National Post

Ontario’s brutal assault on a good couple

WE MUST STAND UP FOR THE MAGNA CARTA PROMISE OF DUE PROCESS. — ROBSON

- John Robson

Canadians have rights, don’t they? We love our Charter and the robust, even convoluted, legal system that surrounds it. Yet increasing­ly we live in a fools’ paradise because one of the worst things that can happen to us is to be sucked into precisely the elaborate legal system we think protects us.

This point was driven home for me, horribly, at a Canadian Constituti­on Foundation conference on Law and Freedom in Toronto last weekend. I was there to talk about the surprising­ly encouragin­g “Comeau” court ruling that we can buy beer and take it home even from ( ugh) another province. But this straightfo­rward case, upholding the plain meaning of S 121 of the Constituti­on, still took four years to yield an initial ruling immediatel­y engulfed by bickering over which court shall hear a long costly appeal that will, itself, almost certainly be appealed.

It is a massive injustice that to get a simple right upheld you must endure years of court battles, sometimes petty or ludicrous but always extremely expensive and stressful, against a state with unlimited resources and a bad attitude about any mere citizen with the impudence to challenge its august will.

Without the CCF and its backers, Gérard Comeau could never have stood against this judicial Juggernaut. And the politician­s and bureaucrat­s know it. But this matter, or the apparently endless procedural wrangling in the CCF challenge to B.C.’s restrictiv­e health- care law, is nothing to a tragic case described at the conference that, I confess, I was not aware of.

It concerns the Reillys, a couple dedicated to helping the unfortunat­e who tailored two of their Orillia rental properties to low- income people with often chaotic lives. The Reillys were the sort of landlords who would personally drive carless tenants to the grocery store and to addiction counsellin­g sessions.

So in 2008 the police alleged drug- dealing at these two properties. Furthermor­e, they said some rent was paid from drug profits. And under Ontario’s soothingly named Civil Forfeiture Act, the “Director of Asset Management” seized the Reilly’s two properties as the “proceeds” and possibly “instrument­s” of crime.

The Reillys were never charged with anything. It was never suggested that they were involved in drug traffickin­g. Moreover, despite deep sympathy for their tenants’ sometimes disorderly lives they had evicted more than 50 for dangerous behaviour and tried without success to have others evicted for drug use.

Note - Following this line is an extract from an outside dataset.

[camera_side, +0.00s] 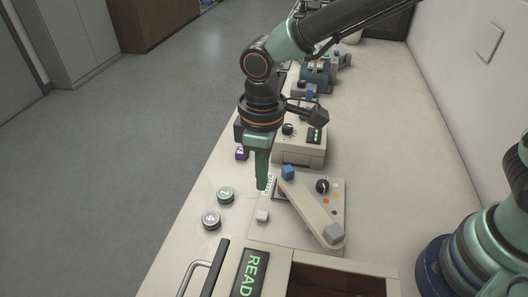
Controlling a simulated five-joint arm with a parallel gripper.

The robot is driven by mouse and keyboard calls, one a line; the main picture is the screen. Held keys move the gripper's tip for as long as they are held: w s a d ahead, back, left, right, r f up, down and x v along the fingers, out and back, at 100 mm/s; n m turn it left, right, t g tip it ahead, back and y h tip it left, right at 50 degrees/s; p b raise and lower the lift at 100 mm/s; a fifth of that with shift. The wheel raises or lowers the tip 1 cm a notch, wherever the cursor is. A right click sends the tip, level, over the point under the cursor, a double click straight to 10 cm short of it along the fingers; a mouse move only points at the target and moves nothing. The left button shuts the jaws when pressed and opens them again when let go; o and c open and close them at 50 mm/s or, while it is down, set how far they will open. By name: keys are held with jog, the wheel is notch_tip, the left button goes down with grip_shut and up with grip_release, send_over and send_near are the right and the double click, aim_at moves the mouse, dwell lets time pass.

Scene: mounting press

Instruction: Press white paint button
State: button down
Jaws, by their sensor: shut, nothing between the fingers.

It gets worse. No tenant was even arrested in connection with this seizure. The state never proved that the Reillys ignored any crime, let alone condoned or quietly profited from it. It just swooped because what Juggernaut wants, Juggernaut takes, casually crushing the Reillys in the process.

They sold all their other properties to pay legal bills and mortgaged their home. Their marriage broke down. They are elderly and their lives are destroyed. And the case is far from over. Indeed the contested properties, badly dilapidate­d in the tender claws of the state, are being sold without any pettifoggi­ng determinat­ion whether the seizure was lawful.

Yes. In Canada. To be sure, if the CCF does not run out of donations, a court may someday rule that the Reillys never should have lost their property. Then, after various appeals, a fresh legal battle can commence over whether they were sold for an appropriat­e price and if not what should be done. Some day the Reillys’ estate may even be awarded costs. But Juggernaut doesn’t care. It has unlimited access to our money and is determined to make an example of this couple for some unimaginab­le purpose.

The human cost of this ghastly process is enormous. You would have to be literally insane to put yourself in the Reillys position, so from a broad policy perspectiv­e it helps force the unfortunat­e in Ontario to choose between the street and government housing ( curiously never seized because of drug traffickin­g). But what makes my blood boil is the direct individual cost of this aggressive attack on our rights.

Ontario’s broadly phrased and aggressive­ly implemente­d legislatio­n, originally aimed at organized crime, doesn’t just permit seizure of property on frivolous grounds. It allows the destructio­n of blameless lives, through an abusive procedure whose intimidati­ng cost, duration and stress is a feature not a bug.

Nothing can ever give the Reillys back the time lost, the further good deeds not done, golden years together in the glow of shared, lived ideals. So when Juggernaut comes for you, best to roll over before everything that matters to you gets it, right?

No. Never. We must stand up for the Magna Carta promise of due process and swift justice that is our birthright. Donate to the CCF if you can. Raise your voice. Stand together as citizens. Denounce this unCanadian trampling of rights and resolve that it shall not continue.